%%

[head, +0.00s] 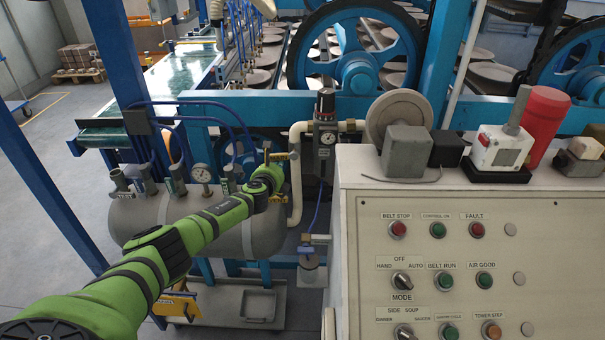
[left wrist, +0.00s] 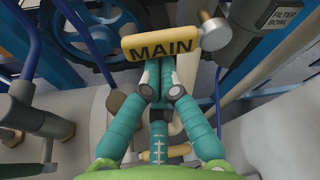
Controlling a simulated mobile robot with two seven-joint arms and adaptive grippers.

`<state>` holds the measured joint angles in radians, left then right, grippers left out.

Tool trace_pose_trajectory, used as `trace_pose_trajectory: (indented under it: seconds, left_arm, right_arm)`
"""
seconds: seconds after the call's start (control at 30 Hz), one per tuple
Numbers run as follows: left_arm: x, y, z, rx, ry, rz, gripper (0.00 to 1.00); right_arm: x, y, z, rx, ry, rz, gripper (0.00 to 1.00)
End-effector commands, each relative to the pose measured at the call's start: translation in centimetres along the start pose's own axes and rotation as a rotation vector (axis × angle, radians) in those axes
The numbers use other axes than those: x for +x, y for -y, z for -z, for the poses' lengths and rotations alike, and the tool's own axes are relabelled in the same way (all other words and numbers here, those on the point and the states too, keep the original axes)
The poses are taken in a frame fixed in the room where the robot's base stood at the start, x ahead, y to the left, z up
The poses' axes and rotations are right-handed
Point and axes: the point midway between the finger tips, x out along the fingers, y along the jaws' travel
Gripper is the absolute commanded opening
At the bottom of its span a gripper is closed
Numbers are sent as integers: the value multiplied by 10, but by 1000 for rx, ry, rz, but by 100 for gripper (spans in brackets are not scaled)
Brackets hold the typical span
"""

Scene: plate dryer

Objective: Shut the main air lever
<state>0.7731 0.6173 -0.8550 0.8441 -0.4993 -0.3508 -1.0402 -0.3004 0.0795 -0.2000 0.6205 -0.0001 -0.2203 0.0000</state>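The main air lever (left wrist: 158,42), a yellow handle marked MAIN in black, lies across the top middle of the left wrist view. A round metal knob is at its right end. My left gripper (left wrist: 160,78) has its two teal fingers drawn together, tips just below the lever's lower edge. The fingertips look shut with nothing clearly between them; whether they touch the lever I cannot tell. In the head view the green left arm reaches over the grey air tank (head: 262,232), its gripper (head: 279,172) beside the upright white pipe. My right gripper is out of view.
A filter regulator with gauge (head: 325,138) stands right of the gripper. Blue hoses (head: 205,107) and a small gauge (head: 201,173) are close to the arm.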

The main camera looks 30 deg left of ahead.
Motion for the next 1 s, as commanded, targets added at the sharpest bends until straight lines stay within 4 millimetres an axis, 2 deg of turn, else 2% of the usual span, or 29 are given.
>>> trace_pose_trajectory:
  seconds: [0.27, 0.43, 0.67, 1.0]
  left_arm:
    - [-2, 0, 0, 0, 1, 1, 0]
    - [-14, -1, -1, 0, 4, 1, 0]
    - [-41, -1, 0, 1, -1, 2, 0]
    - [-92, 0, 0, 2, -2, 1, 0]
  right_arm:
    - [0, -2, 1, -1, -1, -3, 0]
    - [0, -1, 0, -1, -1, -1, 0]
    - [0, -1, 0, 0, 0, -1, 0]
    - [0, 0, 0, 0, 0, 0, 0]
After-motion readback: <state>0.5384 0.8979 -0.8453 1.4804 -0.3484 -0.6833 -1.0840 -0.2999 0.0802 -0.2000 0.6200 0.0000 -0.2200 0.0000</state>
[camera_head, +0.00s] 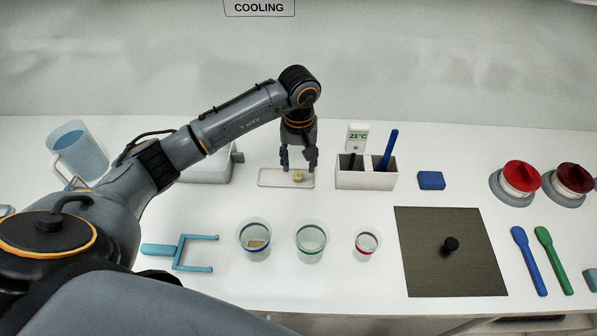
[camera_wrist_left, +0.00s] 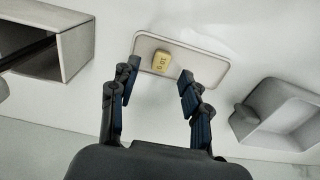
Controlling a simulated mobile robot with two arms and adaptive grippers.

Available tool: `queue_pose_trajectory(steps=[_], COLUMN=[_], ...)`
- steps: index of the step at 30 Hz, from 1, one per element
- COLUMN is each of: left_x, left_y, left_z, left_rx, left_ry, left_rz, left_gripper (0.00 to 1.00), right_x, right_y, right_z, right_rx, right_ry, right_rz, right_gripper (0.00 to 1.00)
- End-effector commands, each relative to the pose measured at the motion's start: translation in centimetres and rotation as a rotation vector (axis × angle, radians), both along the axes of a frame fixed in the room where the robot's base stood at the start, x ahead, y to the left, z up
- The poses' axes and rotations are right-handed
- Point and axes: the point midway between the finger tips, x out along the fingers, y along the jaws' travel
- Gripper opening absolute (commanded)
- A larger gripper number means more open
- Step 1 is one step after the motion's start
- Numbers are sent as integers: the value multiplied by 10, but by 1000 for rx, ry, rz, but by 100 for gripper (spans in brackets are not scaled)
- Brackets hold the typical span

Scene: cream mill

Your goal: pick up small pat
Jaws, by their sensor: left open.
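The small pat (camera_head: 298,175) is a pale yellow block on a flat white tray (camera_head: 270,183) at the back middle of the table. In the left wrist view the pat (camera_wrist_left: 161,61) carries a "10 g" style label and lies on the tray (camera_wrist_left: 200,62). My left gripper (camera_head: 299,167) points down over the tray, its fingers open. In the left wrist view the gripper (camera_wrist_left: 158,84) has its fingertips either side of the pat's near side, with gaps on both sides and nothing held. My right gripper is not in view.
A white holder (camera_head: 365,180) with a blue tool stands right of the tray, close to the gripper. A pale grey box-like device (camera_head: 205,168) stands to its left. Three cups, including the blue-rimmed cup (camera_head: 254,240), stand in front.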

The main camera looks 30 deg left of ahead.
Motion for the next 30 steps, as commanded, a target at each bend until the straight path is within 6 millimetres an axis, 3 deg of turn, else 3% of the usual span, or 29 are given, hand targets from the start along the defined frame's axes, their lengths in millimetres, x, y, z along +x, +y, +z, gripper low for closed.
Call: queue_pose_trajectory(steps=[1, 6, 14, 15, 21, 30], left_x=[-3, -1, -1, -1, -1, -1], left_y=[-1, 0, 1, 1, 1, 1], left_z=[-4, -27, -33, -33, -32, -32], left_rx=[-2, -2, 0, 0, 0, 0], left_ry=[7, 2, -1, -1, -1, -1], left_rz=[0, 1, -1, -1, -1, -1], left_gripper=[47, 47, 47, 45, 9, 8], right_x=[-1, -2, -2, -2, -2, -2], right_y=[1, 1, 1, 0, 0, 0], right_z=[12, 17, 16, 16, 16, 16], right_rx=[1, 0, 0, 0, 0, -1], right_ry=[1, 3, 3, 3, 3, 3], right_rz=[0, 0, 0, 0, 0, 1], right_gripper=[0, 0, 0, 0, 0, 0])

%%

EXERCISE TASK: Give only the number of lines in the data that hold the word "arms".

WORKED ANSWER: 2